Two days after the state’s highest court sparked outrage when it ruled that state law allows people to take such photos, Governor Deval Patrick signed a bill today to ban the practice.... The legislation sailed through the House and Senate Thursday, a day after the Supreme Judicial Court ruled that the state’s voyeurism law did not specifically prohibit people from secretly photographing under a woman’s clothing. It was a rare act of swift action in a Legislature often known for its glacial approach to making laws. ...
Under the bill signed Friday, it will now be a misdemeanor to take secret photos and videos of “the sexual or other intimate parts of a person under or around the person’s clothing.” The law would apply to times when a “reasonable person” would believe those parts of their body would not be publicly visible. Distributing those images could lead to felony charges and prison time.

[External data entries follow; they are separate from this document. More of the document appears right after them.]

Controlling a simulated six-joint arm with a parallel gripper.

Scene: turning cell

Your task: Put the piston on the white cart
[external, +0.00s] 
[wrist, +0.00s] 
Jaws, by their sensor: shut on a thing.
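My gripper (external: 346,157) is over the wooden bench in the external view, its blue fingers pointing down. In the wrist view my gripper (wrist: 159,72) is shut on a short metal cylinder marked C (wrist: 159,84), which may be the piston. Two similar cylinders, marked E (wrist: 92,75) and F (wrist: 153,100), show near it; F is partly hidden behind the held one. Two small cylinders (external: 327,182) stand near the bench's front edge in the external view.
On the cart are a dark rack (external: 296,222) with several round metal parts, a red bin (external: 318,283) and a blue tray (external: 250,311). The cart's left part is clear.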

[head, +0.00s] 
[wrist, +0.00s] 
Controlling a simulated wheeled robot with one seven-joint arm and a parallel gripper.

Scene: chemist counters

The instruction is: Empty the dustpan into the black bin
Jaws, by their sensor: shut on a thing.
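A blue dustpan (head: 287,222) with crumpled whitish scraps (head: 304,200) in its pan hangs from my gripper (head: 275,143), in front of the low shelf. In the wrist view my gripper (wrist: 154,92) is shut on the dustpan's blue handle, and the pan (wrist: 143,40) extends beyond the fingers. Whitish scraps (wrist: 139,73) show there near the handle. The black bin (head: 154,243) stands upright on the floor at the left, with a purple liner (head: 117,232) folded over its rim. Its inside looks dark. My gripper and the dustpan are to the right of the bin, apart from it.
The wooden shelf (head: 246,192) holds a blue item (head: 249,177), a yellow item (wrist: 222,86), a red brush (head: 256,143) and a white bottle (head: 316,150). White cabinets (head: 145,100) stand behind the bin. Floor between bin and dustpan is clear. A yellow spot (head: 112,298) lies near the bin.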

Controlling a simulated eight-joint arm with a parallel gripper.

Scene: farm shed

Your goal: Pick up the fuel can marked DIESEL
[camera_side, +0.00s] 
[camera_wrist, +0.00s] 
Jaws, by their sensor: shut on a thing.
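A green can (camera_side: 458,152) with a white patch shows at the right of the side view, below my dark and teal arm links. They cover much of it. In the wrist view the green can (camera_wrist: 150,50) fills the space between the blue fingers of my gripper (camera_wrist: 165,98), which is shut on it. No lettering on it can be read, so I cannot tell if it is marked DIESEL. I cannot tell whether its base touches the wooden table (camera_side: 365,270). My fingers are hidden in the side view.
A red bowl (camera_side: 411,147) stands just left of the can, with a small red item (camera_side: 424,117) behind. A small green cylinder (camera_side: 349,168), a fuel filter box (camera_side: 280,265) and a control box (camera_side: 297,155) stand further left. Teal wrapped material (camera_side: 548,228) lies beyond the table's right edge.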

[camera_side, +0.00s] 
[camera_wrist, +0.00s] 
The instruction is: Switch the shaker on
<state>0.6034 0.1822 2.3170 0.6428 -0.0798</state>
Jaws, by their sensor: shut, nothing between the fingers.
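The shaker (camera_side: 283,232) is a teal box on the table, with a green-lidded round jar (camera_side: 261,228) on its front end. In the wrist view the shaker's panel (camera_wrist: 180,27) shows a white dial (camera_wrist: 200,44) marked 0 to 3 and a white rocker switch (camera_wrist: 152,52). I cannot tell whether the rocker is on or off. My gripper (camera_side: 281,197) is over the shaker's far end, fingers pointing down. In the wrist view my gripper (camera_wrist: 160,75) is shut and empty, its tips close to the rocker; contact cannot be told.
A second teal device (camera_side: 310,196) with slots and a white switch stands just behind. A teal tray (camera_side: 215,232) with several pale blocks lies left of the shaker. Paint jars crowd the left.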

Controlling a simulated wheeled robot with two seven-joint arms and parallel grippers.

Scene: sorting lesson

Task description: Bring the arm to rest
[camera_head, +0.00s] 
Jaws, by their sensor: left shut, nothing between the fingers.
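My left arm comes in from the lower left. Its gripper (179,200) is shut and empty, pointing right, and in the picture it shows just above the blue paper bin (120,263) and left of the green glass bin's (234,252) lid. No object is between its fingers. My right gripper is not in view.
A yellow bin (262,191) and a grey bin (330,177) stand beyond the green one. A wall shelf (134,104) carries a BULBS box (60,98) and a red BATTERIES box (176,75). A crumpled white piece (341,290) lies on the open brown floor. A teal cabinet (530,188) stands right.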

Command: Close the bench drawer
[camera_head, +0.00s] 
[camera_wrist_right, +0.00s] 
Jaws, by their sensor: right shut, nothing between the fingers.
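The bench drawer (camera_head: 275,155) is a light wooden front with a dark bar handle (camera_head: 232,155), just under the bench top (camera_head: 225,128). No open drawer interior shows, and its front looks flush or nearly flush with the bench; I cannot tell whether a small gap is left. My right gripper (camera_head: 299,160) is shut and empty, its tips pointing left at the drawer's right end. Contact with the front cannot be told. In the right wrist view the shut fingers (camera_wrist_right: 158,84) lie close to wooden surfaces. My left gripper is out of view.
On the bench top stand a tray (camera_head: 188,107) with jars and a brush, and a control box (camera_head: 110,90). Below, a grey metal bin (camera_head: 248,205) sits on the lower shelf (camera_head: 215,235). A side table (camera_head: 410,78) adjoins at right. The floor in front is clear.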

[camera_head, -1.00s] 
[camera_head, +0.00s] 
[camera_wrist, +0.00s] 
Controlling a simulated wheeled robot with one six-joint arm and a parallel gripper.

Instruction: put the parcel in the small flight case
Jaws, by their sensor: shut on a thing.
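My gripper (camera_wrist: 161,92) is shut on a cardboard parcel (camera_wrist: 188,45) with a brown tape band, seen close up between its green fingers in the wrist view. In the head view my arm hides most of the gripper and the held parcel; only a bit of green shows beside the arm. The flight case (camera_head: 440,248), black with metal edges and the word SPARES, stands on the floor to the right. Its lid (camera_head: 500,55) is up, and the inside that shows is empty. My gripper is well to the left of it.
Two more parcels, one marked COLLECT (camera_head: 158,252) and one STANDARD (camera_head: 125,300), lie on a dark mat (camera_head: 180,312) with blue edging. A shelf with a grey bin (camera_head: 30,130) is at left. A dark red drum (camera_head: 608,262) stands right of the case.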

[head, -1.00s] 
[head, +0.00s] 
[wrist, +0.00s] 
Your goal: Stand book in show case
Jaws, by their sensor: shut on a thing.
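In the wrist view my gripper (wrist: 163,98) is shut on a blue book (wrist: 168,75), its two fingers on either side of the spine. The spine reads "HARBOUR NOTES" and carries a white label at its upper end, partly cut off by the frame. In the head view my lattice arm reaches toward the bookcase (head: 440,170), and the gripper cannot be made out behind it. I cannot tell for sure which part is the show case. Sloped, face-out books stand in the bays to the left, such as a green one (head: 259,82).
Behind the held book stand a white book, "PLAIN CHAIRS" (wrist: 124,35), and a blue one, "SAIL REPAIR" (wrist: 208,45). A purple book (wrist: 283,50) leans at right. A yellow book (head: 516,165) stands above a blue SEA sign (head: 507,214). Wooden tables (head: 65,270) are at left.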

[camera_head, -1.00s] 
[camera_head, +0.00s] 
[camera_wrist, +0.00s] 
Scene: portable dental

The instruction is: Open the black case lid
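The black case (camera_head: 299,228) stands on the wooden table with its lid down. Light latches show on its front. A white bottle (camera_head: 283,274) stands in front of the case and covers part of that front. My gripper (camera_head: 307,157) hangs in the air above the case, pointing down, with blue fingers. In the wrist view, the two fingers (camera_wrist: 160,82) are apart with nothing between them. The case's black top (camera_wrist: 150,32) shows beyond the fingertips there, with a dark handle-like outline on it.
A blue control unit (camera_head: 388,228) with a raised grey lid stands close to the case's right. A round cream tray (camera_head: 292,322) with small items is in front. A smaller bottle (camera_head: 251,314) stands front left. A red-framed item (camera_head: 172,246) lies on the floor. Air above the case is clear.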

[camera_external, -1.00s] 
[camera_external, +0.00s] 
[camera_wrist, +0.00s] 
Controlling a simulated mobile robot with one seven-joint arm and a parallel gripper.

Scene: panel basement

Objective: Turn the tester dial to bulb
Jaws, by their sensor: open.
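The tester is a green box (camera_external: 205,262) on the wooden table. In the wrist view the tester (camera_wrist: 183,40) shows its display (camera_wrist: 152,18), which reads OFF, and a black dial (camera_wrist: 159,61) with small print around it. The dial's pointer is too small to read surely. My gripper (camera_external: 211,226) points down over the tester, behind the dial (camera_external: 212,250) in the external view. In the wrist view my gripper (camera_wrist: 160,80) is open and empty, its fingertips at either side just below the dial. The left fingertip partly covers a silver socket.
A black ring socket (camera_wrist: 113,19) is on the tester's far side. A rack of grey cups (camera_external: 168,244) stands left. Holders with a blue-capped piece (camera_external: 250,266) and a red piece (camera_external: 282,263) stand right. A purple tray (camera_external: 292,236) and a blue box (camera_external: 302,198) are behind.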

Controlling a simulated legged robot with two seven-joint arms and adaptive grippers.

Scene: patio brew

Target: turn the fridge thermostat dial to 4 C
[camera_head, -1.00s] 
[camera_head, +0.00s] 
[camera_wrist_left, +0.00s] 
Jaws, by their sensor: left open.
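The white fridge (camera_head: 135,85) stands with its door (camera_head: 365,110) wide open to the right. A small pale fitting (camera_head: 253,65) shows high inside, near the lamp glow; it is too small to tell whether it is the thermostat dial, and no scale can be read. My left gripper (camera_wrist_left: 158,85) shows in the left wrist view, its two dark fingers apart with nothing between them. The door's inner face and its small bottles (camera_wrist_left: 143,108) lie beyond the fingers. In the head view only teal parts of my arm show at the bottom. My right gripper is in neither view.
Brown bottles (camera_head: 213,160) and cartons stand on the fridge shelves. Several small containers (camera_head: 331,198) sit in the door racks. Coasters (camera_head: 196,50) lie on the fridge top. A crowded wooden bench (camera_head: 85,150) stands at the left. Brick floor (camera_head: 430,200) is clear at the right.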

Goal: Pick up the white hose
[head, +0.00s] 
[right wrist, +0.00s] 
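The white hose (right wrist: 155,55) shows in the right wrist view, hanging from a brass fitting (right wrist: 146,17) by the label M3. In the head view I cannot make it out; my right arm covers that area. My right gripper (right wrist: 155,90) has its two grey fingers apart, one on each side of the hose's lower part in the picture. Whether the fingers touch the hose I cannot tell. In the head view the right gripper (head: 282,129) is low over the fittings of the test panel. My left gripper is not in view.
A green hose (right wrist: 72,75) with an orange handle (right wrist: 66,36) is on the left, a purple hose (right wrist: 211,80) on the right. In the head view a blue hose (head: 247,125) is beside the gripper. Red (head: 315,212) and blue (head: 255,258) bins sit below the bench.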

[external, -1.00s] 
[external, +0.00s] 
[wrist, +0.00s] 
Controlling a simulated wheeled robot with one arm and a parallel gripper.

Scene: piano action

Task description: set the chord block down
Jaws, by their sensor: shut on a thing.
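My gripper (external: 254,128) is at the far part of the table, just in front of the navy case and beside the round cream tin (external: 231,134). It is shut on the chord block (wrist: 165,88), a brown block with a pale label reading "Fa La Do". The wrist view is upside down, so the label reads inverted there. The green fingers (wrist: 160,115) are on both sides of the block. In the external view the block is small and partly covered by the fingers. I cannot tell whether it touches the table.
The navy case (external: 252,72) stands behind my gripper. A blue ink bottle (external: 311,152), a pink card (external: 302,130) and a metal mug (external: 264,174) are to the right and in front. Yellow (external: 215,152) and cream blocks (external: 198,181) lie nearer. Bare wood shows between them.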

As my colleague Hanna Rosin detailed yesterday, the case in question involved a man named Michael Robertson who was arrested for allegedly taking photos under the skirts of unsuspecting women sitting across from him on a Boston trolley back in 2010. The state's high court, however, ruled this week that Robertson could not be charged under the existing "peeping Tom" law because one of the five criteria was that "the subject was another person who was nude or partially nude," and the women whose photos showed up on his cellphone were, like most riders on the Boston trolley, dressed in clothing at the time he took their pictures.